Desta forma, escolarizam-se as populações, incluindo a cigana, sendo a escola multicultural

ou não. Como se sabe, nem assim as taxas de absentismo desta minoria têm diminuído.

37

A escolarização da etnia cigana

Analfabetismo

Para os ciganos, a vida gira em torno da sua família (Liégeois, 2001), Costa (1996) chama-

lhe Cultura Agráfa, como já referimos, dispondo de motivos intrínsecos que a levam a

duvidar dos cuidados de alguém que na sua perspectiva é estranho e representa uma cultura

diferente. (Costa, 1996) A imagem dos professores e colegas representam pessoas muito

distantes da sua realidade, que até falam de forma diferente da sua. Em consonância com o

que referimos, a autora (1996: 50) afirma que “ (…) o êxito escolar dos seus filhos é sinónimo

de perda de identidade cultural (…)”.

Enguita (1999: 49), na mesma linha de pensamento, afirma que “ Aos ciganos parece

interessar muito mais desenvolver habilidades específicas do que obter conhecimentos

abstractos.” Sabemos, no entanto, de acordo com os hábitos culturais e sociais do grupo

dominante, que essas habilidades não se aprendem em separado e só são possíveis depois de

alguns anos de frequência do Ensino Básico, quando os alunos atingem quinze anos de idade,

ingressando, nessa altura, em turmas de currículo funcional. Sabemos, pelo senso comum, que

um jovem rapaz cigano de quinze anos já está em idade de constituir família, sendo que os

estudos, a partir desse tempo, são colocados em segundo, se não em último plano.

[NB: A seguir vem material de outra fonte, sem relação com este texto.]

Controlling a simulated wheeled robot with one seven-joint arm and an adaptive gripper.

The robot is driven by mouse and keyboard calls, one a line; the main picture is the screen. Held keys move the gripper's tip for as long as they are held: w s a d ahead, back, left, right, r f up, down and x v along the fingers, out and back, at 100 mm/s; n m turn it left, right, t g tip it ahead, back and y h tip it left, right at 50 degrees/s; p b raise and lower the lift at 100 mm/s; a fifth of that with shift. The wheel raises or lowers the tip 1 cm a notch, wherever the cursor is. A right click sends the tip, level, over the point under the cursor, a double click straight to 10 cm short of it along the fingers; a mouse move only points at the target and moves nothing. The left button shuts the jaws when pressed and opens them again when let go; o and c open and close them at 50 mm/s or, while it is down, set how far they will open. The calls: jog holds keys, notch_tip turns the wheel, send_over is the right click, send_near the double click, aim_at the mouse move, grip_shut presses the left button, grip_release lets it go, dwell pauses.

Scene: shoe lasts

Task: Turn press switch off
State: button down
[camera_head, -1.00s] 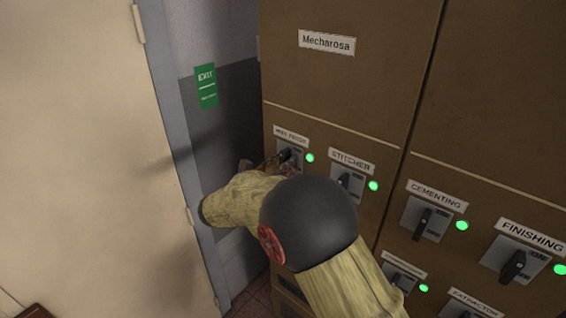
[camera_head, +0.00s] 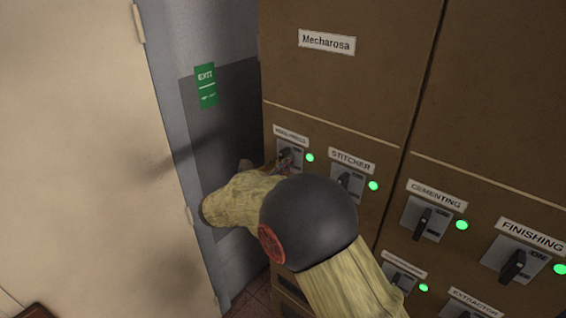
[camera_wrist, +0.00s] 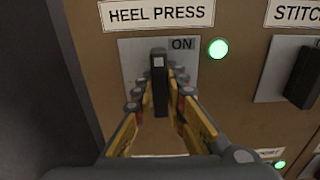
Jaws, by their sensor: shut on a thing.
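The press switch is a black upright handle (camera_wrist: 159,85) on a grey plate (camera_wrist: 130,52) under the label HEEL PRESS (camera_wrist: 157,14) in the wrist view. The word ON shows at the plate's upper right, and the lamp (camera_wrist: 218,48) beside it glows green. My gripper (camera_wrist: 160,88) has a finger on each side of the handle and is shut on it. In the head view the switch plate (camera_head: 290,154) is at the cabinet's left edge, with my arm partly in front of it.
The STITCHER switch (camera_head: 346,181) is just to the right, with CEMENTING (camera_head: 423,224) and FINISHING (camera_head: 512,266) switches further right. Their lamps are green. A grey wall with a green EXIT sign (camera_head: 206,86) and a pale door (camera_head: 80,140) stand to the left.

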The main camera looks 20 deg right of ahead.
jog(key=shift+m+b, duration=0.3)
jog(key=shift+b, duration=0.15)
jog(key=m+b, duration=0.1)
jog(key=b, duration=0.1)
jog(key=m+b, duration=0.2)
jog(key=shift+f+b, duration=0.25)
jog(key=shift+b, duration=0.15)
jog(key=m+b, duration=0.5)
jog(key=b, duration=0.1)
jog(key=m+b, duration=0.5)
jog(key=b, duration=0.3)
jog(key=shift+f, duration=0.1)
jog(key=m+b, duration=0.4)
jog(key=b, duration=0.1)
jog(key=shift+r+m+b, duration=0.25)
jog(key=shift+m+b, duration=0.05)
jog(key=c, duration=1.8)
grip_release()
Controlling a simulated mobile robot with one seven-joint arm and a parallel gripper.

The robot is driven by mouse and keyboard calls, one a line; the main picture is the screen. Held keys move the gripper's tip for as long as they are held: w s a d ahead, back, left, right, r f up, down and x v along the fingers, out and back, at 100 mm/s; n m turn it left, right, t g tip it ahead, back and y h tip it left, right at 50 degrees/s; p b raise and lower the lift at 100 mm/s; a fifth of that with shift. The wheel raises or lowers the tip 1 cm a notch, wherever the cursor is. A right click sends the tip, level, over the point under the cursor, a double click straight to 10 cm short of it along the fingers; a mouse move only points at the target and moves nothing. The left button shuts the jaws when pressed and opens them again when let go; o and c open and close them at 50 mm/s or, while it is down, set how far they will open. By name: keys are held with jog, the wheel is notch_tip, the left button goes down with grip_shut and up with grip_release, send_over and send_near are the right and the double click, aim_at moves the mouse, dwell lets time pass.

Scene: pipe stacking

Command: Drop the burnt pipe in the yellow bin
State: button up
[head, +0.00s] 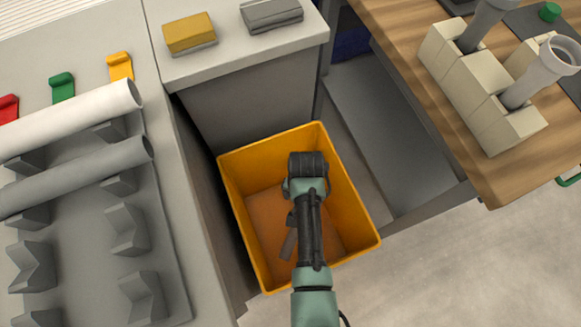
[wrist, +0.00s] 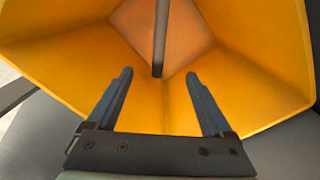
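The yellow bin (head: 355,205) stands open on the floor in the middle of the head view, and its inside fills much of the wrist view (wrist: 60,60). My gripper (head: 291,220) is over the bin, mostly hidden by my arm. In the wrist view its two fingers (wrist: 160,75) are spread apart with nothing clamped between them. A dark, narrow bar, which looks like the burnt pipe (wrist: 161,30), shows beyond the fingertips inside the bin. In the head view a grey-brown piece (head: 288,245) shows beside my arm within the bin; whether it touches the bottom is unclear.
A grey rack at left holds a white pipe (head: 70,118) and a grey pipe (head: 80,175). A counter behind the bin carries a yellow sponge-like block (head: 189,32) and a grey block (head: 271,13). A wooden table (head: 545,165) with beige pipe holders stands at right.

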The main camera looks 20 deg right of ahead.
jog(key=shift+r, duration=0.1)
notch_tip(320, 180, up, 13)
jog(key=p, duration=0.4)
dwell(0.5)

Em paralelo, sabemos que a emancipação da mulher nas sociedades ocidentais provocou

uma reorganização da estrutura familiar, ao nível dos horários ou do cuidado dos filhos. A

sociedade dominante delegou na escola, além da formação escolar, a educação familiar,

formalizada através do ensino da formação cívica, porém para os ciganos a Escola transmite

apenas uma parte da educação dos filhos. Na visão de Liégeois (2001: 216), “ Os pais

esperam encontrar uma escola de professores, não de educadores.”

Em toda a Europa a etnia cigana apresenta elevadas taxas de analfabetismo. (Liégeois,

2001); (ACIME, 1998); (Souta, 1997); (Montenegro, 1999) Porém existem elementos que

foram alfabetizados e se são poucos os que realizaram aprendizagens dentro da escola, os

restantes são considerados por Liégeois (2001) autodidactas, uma vez que, por diferentes

circunstâncias da vida, se viram confrontados com a necessidade imediata de desenvolver

competências na área da leitura e da escrita, aprendendo assim através de painéis de

sinalização, de etiquetas, de registo escritos de publicidade ou da televisão, que permite

também o contacto com outras línguas.

38

Existe de facto um grande número de ciganos que não termina o Ensino Básico, muitos

serão sempre iletrados mesmo frequentando o Ensino Recorrente, quando são adultos. Não o

sendo por motivos intelectuais, tal facto verifica-se pelas inúmeras razões que enumerámos.

Absentismo escolar

Inúmeras vezes nos interrogamos, tentando equacionar que motivos promovem situações

de absentismo escolar. Conscientes do vasto leque de hipóteses, como a mudança de

residência, o desinteresse da família ao processo de formação escolar, à falta de regras sociais,

entre outros, focalizamo-nos no que consideramos ser a possibilidade de tentativa de

sobrevivência dos ciganos, alheados do funcionamento normal da sociedade dominante,

utilizando estratégias próprias, de defesa e de adaptação, algumas inatas, como são os

aspectos culturais tentando livrar-se do poder da assimilação social ou da aculturação.

A ausência de adaptação a perfis profissionais inseríveis no mercado regular de trabalho

(ACIME, 1998), os índices elevados de absentismo, o insucesso, o abandono escolar

(Montenegro, 1999), o desinteresse pela escola (Pessoa, 1997), do nosso ponto de vista não

generalizável, a falta de gosto pela frequência escolar contínua (Amiguinho, 1999), a não

atribuição de real sentido ao trabalho que lá se desenvolve, os processos de socialização ainda

baseados no universo da família e a diferença entre géneros tornam possível a realidade que se

conhece acerca da frequência, não assídua, da população cigana na escola. (Casa-Nova, 2003)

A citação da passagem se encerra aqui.